| GOAL |
The records below hold pictures; please leave those out and retype the rest exactly.

| INPUT MATERIAL |

---

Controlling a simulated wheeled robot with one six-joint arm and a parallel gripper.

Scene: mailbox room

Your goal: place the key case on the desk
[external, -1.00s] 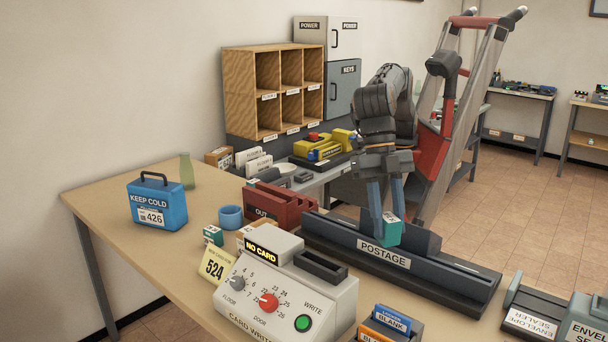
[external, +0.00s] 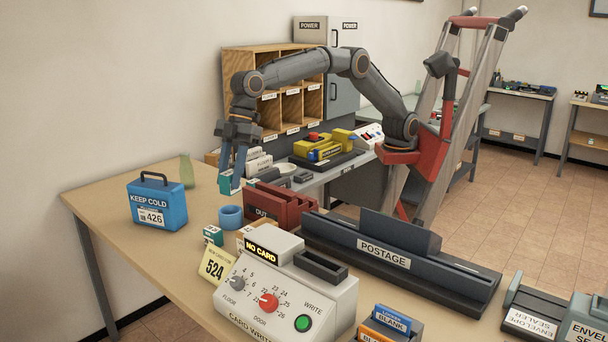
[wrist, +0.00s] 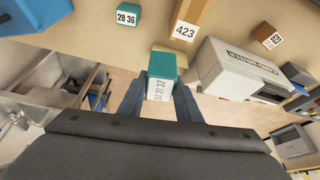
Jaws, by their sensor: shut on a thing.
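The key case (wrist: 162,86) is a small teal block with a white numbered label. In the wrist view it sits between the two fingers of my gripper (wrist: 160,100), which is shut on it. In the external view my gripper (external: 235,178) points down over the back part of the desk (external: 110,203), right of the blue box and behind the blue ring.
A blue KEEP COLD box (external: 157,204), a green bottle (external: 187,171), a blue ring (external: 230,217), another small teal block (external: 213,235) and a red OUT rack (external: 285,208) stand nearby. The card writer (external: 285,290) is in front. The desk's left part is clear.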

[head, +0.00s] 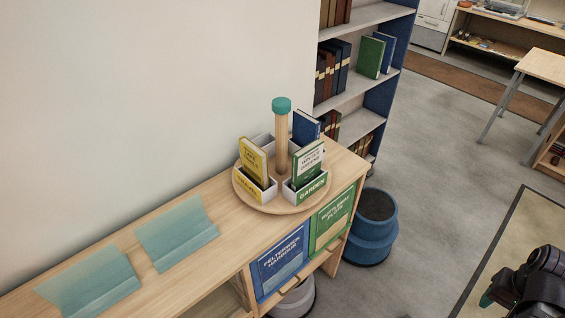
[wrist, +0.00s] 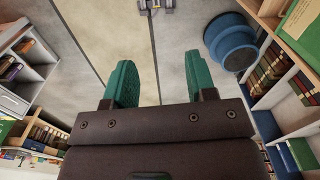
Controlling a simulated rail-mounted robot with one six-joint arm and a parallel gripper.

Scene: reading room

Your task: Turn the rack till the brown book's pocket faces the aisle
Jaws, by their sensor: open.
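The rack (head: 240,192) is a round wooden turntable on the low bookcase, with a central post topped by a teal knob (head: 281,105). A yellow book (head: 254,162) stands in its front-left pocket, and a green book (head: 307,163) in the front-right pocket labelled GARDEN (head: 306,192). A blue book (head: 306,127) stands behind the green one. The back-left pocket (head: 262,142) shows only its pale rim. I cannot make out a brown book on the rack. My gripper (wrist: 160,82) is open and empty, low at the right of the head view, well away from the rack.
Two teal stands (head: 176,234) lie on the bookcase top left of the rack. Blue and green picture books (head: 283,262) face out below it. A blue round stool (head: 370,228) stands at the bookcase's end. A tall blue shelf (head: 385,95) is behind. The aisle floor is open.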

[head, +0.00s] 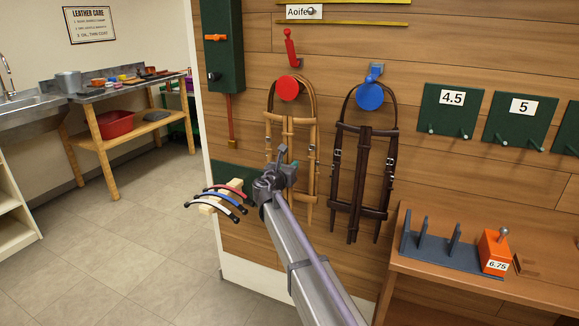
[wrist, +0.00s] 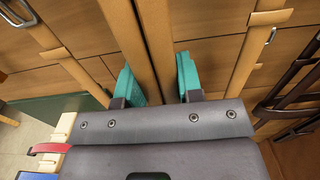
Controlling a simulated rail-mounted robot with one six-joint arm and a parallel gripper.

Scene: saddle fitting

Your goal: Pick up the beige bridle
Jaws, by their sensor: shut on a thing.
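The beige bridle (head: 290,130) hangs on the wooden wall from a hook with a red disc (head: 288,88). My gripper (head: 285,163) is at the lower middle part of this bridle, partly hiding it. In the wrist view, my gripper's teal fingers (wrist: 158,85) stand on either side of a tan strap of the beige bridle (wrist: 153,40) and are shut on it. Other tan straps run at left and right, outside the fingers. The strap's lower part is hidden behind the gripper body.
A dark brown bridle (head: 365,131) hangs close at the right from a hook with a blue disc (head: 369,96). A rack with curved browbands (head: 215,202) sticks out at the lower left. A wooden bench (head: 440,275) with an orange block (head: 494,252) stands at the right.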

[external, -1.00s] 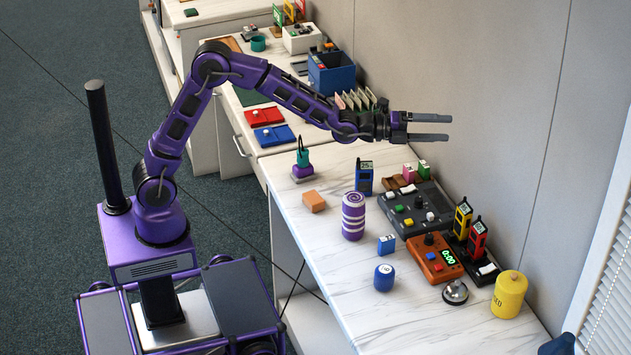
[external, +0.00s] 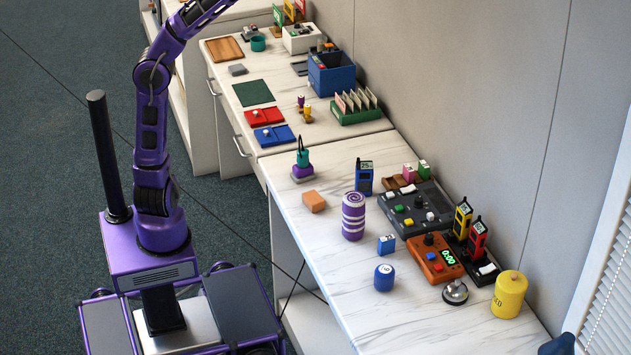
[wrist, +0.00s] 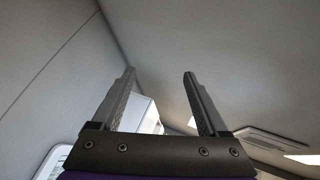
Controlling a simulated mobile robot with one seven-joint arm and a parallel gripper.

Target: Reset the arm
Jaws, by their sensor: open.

---

| SOLUTION |
Controlling a simulated wheeled robot with one six-joint arm and a parallel gripper.

Scene: mailbox room

Your goal: place the key case on the desk
[external, -1.00s] 
[external, +0.00s] 
[wrist, +0.00s] 
Jaws, by their sensor: shut on a thing.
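The key case (wrist: 162,86) is a small teal block with a white numbered label. In the wrist view it sits between the two fingers of my gripper (wrist: 160,100), which is shut on it. In the external view my gripper (external: 235,178) points down over the back part of the desk (external: 110,203), right of the blue box and behind the blue ring.
A blue KEEP COLD box (external: 157,204), a green bottle (external: 187,171), a blue ring (external: 230,217), another small teal block (external: 213,235) and a red OUT rack (external: 285,208) stand nearby. The card writer (external: 285,290) is in front. The desk's left part is clear.

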[head, +0.00s] 
[wrist, +0.00s] 
Controlling a simulated rail-mounted robot with one six-joint arm and a parallel gripper.

Scene: reading room

Your task: Turn the rack till the brown book's pocket faces the aisle
Jaws, by their sensor: open.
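The rack (head: 240,192) is a round wooden turntable on the low bookcase, with a central post topped by a teal knob (head: 281,105). A yellow book (head: 254,162) stands in its front-left pocket, and a green book (head: 307,163) in the front-right pocket labelled GARDEN (head: 306,192). A blue book (head: 306,127) stands behind the green one. The back-left pocket (head: 262,142) shows only its pale rim. I cannot make out a brown book on the rack. My gripper (wrist: 160,82) is open and empty, low at the right of the head view, well away from the rack.
Two teal stands (head: 176,234) lie on the bookcase top left of the rack. Blue and green picture books (head: 283,262) face out below it. A blue round stool (head: 370,228) stands at the bookcase's end. A tall blue shelf (head: 385,95) is behind. The aisle floor is open.

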[head, +0.00s] 
[wrist, +0.00s] 
Controlling a simulated rail-mounted robot with one six-joint arm and a parallel gripper.

Scene: saddle fitting

Your goal: Pick up the beige bridle
Jaws, by their sensor: shut on a thing.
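The beige bridle (head: 290,130) hangs on the wooden wall from a hook with a red disc (head: 288,88). My gripper (head: 285,163) is at the lower middle part of this bridle, partly hiding it. In the wrist view, my gripper's teal fingers (wrist: 158,85) stand on either side of a tan strap of the beige bridle (wrist: 153,40) and are shut on it. Other tan straps run at left and right, outside the fingers. The strap's lower part is hidden behind the gripper body.
A dark brown bridle (head: 365,131) hangs close at the right from a hook with a blue disc (head: 369,96). A rack with curved browbands (head: 215,202) sticks out at the lower left. A wooden bench (head: 440,275) with an orange block (head: 494,252) stands at the right.

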[external, -1.00s] 
[external, +0.00s] 
[wrist, +0.00s] 
Controlling a simulated mobile robot with one seven-joint arm and a parallel gripper.

Target: Reset the arm
Jaws, by their sensor: open.

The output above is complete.